A herdshare in New York state? That piqued my interest. I had thought Meadowsweet was the closest thing to a herdshare New York had, with its limited-liability-company organization. I had to let him know Meadowsweet hadn’t done well in appeal–last fall it was denied its final option for appeal of a lower court decision that Meadowsweet couldn’t operate outside the state’s regulatory jurisdiction, with its 100-plus shareholders.
Afterwards, I spoke with the herdshare operator, Mike Thorpe, and he told me his is one of a handful of herdshares around the state. His herdshare has about 150 members in the Buffalo area, with a waiting list of 100. The farm
has private sales arrangements covering other products and crops as well (including citrus from a second farm it runs in Florida).
He says he’s been hassled over the years by Ag & Markets, which has advised him to obtain a permit to sell milk off his farm. He says he has avoided the permit route because Ag & Markets is “trying to force permit holders out of business by finding bad bugs in their milk,” a reference to the agency’s listeria hysteria campaign over the last five years.
All of which prompted me to get in touch with Meadowsweet principal Steve Smith about where his dairy stands. He told me his LLC sold all its cows to the shareholders, who board them at Smith’s farm…as a cowshare. Moreover, the long case he and his wife, Barb, endured, actually did lead tosigns of positive judicial oversight that he feels could be helpful ongoing–in particular, limitations on Ag & Markets search warrants, which originally had been open-ended.
I have agonized for some time about whether I should report on these New York developments.
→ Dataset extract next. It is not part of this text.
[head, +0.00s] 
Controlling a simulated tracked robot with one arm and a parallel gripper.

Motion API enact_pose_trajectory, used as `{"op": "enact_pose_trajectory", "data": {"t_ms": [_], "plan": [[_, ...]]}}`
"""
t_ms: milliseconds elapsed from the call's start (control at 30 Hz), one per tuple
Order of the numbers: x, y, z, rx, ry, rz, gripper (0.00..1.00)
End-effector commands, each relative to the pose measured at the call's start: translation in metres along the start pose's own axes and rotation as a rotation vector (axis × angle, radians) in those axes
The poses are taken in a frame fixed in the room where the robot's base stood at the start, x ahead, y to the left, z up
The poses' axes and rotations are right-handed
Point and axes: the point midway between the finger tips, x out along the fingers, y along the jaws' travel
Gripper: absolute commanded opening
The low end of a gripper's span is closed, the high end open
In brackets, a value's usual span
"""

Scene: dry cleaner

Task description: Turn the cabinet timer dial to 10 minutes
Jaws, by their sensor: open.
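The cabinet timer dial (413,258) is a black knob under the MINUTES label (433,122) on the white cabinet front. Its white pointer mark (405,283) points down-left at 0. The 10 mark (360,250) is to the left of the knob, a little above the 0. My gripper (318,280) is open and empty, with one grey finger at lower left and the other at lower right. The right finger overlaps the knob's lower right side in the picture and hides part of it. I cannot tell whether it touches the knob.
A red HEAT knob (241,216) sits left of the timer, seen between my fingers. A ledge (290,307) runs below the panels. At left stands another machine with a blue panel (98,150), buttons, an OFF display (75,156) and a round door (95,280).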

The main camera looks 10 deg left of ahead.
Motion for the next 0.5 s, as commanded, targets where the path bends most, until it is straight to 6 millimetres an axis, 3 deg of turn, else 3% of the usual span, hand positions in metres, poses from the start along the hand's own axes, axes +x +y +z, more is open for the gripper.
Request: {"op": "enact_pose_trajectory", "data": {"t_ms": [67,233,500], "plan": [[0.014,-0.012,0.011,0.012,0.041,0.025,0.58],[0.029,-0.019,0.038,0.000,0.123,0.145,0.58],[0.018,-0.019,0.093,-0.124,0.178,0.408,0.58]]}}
Both farmers indicated they were okay with me identifying them and finally I decided that, yes, I should feel comfortable because, last I heard, we still have the right in this country to drink milk from our own cows.
I have similarly wondered if I should discuss the various state initiatives that have come up in the last few months to explicitly legalize various aspects of raw milk distribution and sales. Same fear for me: publicizing efforts to expand raw milk availability brings out the regulators, dairy industry, and various professional apologists in opposition.
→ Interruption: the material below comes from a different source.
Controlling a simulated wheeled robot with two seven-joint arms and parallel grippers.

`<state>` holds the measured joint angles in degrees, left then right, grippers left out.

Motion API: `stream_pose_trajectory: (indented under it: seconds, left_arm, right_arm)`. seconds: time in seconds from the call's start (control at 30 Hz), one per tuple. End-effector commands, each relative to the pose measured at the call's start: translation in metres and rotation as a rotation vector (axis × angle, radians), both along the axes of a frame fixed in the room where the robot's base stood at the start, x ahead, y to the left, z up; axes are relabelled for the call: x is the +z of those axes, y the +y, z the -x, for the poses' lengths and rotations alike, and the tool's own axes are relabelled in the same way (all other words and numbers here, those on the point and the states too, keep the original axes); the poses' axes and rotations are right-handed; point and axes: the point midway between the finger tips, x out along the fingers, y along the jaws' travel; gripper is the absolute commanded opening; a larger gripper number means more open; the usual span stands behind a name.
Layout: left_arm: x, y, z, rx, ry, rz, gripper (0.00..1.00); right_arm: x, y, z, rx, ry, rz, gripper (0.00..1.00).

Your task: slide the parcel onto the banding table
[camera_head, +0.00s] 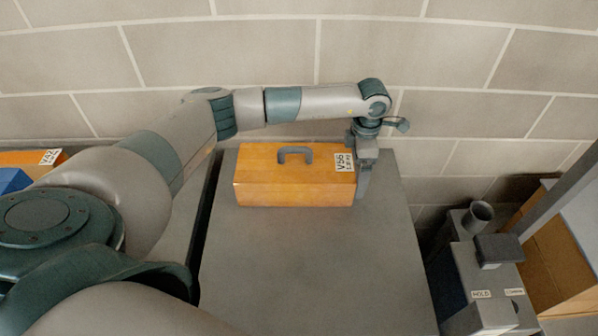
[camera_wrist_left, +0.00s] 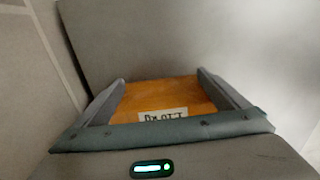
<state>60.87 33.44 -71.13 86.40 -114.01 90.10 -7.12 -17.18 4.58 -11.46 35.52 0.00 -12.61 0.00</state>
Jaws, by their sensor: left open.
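The parcel (camera_head: 265,185) is an orange box with a dark grey handle and a white V56 label. It rests on a grey table top (camera_head: 310,265), near the back wall. My left gripper (camera_head: 362,188) points down at the parcel's right end, close against it; contact is unclear. In the left wrist view the open fingers (camera_wrist_left: 160,80) stand apart, with the parcel's orange surface (camera_wrist_left: 160,93) and part of its upside-down label between them. Whether the fingers press on it cannot be told. My right gripper is out of view.
A dark gap (camera_head: 207,205) separates this table top from a grey surface at left. Another orange box (camera_head: 20,158) and a blue object (camera_head: 12,181) lie far left. A control box (camera_head: 485,290) labelled HOLD stands right. The table's front is clear.

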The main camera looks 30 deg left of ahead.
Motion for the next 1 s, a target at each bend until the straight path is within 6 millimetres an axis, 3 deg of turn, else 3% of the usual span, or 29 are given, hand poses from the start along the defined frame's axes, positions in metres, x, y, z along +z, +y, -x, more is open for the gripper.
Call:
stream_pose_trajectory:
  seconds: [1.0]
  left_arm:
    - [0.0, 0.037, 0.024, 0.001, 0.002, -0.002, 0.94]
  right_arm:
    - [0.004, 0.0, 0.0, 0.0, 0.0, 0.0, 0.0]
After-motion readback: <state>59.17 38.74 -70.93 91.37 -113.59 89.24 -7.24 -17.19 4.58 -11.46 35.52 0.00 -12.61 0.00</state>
But then I realized that these people are going to be out there anyway, as they have been in helping defeat initiatives in Wisconsin, Wyoming, Humboldt County, CA, and other places.
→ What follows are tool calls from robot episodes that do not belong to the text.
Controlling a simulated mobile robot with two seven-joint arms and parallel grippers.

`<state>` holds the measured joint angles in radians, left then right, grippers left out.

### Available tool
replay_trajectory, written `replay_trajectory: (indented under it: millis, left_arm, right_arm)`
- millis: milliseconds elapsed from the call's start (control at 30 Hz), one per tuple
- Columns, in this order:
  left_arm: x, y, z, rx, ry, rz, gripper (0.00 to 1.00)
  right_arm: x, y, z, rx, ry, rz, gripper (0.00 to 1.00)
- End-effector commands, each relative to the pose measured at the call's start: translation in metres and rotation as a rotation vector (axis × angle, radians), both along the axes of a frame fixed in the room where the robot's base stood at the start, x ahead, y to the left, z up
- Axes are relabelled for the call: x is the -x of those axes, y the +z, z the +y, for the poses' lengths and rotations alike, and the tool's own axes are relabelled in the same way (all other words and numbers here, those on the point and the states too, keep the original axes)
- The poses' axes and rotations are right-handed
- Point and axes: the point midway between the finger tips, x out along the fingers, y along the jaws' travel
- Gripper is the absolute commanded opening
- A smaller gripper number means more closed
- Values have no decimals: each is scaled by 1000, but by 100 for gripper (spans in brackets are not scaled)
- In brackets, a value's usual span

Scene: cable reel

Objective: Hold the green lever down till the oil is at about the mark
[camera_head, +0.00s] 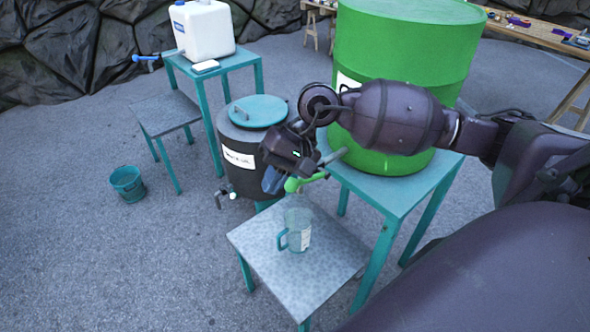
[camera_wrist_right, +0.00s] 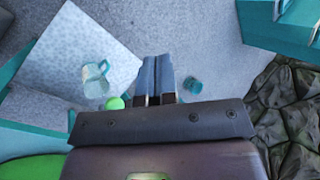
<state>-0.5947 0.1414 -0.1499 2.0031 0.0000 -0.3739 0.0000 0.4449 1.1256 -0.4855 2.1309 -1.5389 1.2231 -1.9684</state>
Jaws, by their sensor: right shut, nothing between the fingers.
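The green lever (camera_head: 292,184) sits at the tap on the lower front of the big green drum (camera_head: 400,45). My right gripper (camera_head: 272,183) is shut and empty, its fingertips just left of the lever; I cannot tell whether they touch it. In the right wrist view the shut fingers (camera_wrist_right: 157,72) point away, with the lever's round green end (camera_wrist_right: 114,103) left of them. A clear jug (camera_head: 298,228) with a teal handle and a white label stands upright on a low grey table (camera_head: 262,262) under the tap. The oil level and the mark cannot be made out. My left gripper is out of view.
A dark barrel (camera_head: 235,150) with a teal lid stands left of my gripper. A teal bucket (camera_head: 128,183) is on the floor. A white canister (camera_head: 203,28) stands on a teal table behind. The drum's teal stand (camera_head: 400,200) is right of the jug.

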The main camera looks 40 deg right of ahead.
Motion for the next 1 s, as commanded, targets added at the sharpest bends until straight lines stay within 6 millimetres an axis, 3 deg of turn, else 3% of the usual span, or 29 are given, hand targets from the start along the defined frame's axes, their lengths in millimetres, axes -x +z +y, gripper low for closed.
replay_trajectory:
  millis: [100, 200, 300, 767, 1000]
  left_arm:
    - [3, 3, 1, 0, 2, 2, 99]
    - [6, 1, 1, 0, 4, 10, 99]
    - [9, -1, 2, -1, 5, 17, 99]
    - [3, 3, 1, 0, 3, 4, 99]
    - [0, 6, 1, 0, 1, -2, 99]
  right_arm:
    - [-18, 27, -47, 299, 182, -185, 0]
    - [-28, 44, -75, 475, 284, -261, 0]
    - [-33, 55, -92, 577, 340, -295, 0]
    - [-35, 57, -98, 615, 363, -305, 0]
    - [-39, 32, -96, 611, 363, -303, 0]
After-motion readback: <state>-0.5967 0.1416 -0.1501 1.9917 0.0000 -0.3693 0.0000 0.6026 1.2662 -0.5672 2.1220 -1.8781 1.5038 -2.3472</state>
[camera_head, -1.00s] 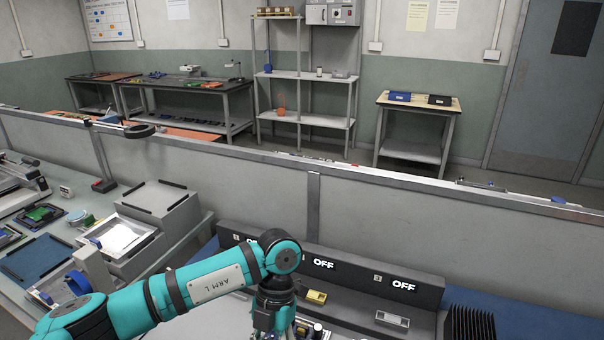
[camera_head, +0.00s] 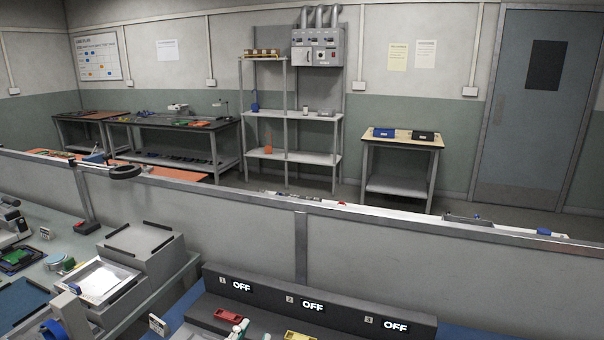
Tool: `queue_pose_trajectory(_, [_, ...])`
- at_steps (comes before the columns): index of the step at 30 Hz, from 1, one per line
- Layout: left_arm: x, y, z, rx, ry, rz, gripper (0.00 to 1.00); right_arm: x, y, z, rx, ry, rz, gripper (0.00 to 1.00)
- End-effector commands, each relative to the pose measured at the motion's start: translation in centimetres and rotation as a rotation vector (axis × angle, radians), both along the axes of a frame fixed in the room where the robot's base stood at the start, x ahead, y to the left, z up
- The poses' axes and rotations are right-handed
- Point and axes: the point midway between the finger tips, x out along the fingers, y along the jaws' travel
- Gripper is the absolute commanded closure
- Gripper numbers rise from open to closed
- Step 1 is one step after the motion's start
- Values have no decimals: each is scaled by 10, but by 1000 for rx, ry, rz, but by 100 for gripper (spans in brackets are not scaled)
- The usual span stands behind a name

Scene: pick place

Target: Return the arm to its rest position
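Neither of my arms and neither gripper shows in the head view now. A dark grey panel (camera_head: 262,297) with three slots numbered 1, 2 and 3 stands at the bottom middle, and each display reads OFF. A red part (camera_head: 231,324) lies in front of slot 1, and a yellow part (camera_head: 298,336) in front of slot 2 is cut off by the lower edge. The area in front of slot 3 is mostly out of frame.
A grey partition wall (camera_head: 390,255) runs across behind the workbench. A grey stepped fixture (camera_head: 148,250) with a pale tray (camera_head: 100,284) stands at the left. Beyond the partition are a shelf rack (camera_head: 290,115), a small table (camera_head: 400,143) and a door (camera_head: 540,120).

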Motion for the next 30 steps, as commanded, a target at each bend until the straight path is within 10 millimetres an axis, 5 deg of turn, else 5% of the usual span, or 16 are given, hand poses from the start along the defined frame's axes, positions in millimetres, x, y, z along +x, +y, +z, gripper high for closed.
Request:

I saw where one of the anti-raw-milk apologists referred to the “raw milk lobby” pushing so many initiatives. That is truly funny. You just don’t get more grass roots than the state initiatives being pushed around the country. Maybe some day we’ll truly have a lobby–though I don’t know if that would be a good or bad thing. Probably good if its mission is securing more food rights for us.
Here is a brief rundown on the initiatives out there:
- Massachusetts: There are two proposals, one to legalize deliveries to customers of raw milk from dairies with raw milk permits. This grows out of the state’s efforts last year to shut down raw milk buying clubs that deliver milk as consumers’ agents. Another proposal would specifically allow herd shares, which aren’t explicitly mentioned in Massachusetts’ laws. This effort grows out of the state’s effort to force a one-cow herdshare run by Brigitte Ruthman out of business.
- New Jersey: The state’s prohibition on all raw milk sales would end under legislation that would legalize sales from farms with raw milk permits, as well as sanction cow share arrangements. The legislation just passed a key committee vote.
- Minnesota: Proposed legislation would clarify vague language regarding farm sales, allowing not only sales from the farm, but delivery to consumers at their homes, farmers markets, and other such community gatherings. Moreover, it would recognize such direct sales as “private contracts.” This proposal is a response to the Michigan Department of Agriculture’s interference with deliveries to consumers from the farm of Michael Hartmann.
- Texas: Similarly, raw milk sales could be expanded under proposed legislation from the farm via private delivery to consumers.
- Wisconsin: The place where proposed legislation allowing sales from the farm suffered a big defeat last spring, with a veto by the governor, is expected to see new legislation with similar provisions. In addition, new legislation is expected that would allow unlicensed dairies with fewer than twenty cows to sell raw milk and other dairy products.
Certainly the opponents will organize. They’ll come up with all kinds of excuses–delivery is dangerous, there’s not enough testing, cowshares are a ruse, and on and on.
These opponents have a big problem–consumers mostly don’t share the anti-raw-milk hysterics that will be offered. That’s why there’s no grass roots opposition, only the opposition of paid regulators and the well financed dairy industry.
But the opposition has one important advantage. It usually has an “in” based on political ties or campaign contributions to a key legislative committee member or the governor, who must sign off on any legislation. This was the situation in the ultimate defeats in California (SB 201), Wisconsin, and Wyoming, despite evidence of widespread popular and legislative support. And this is what raw milk proponents need most to be on the lookout for.
My view is that proponents will prevail, if they’re willing to be persistent, and not be discouraged by some initial defeats in the face of well connected and financed opponents. Each time proponents come back, they come back stronger, with more legislators convinced that opposing food freedom is a losing proposition with voters. Eventually, the opponents will come to realize this issue isn’t going away. Eventually, they’ll decide to do what’s right, and safe for consumers, and they’ll work constructively with dairy farmers and consumers to do what’s sensible.
Might there be another way to help small food producers escape the burdens of the new federal food safety legislation? A group in Vermont
is pushing “food sovereignty” as a means of avoiding a takeover of the state’s food regulating powers by the U.S. Food and Drug Administration. As I understand it, legislation providing such sovereignty would exempt all producers whose food is sold on an intrastate basis. That would cover raw milk as well. The federal food safety legislation signed into law by President Obama last month allows for small-producer exemptions based on a complex formula according to whether producers have revenues under $500,000 annually and sell at least 50% of their products directly to consumers.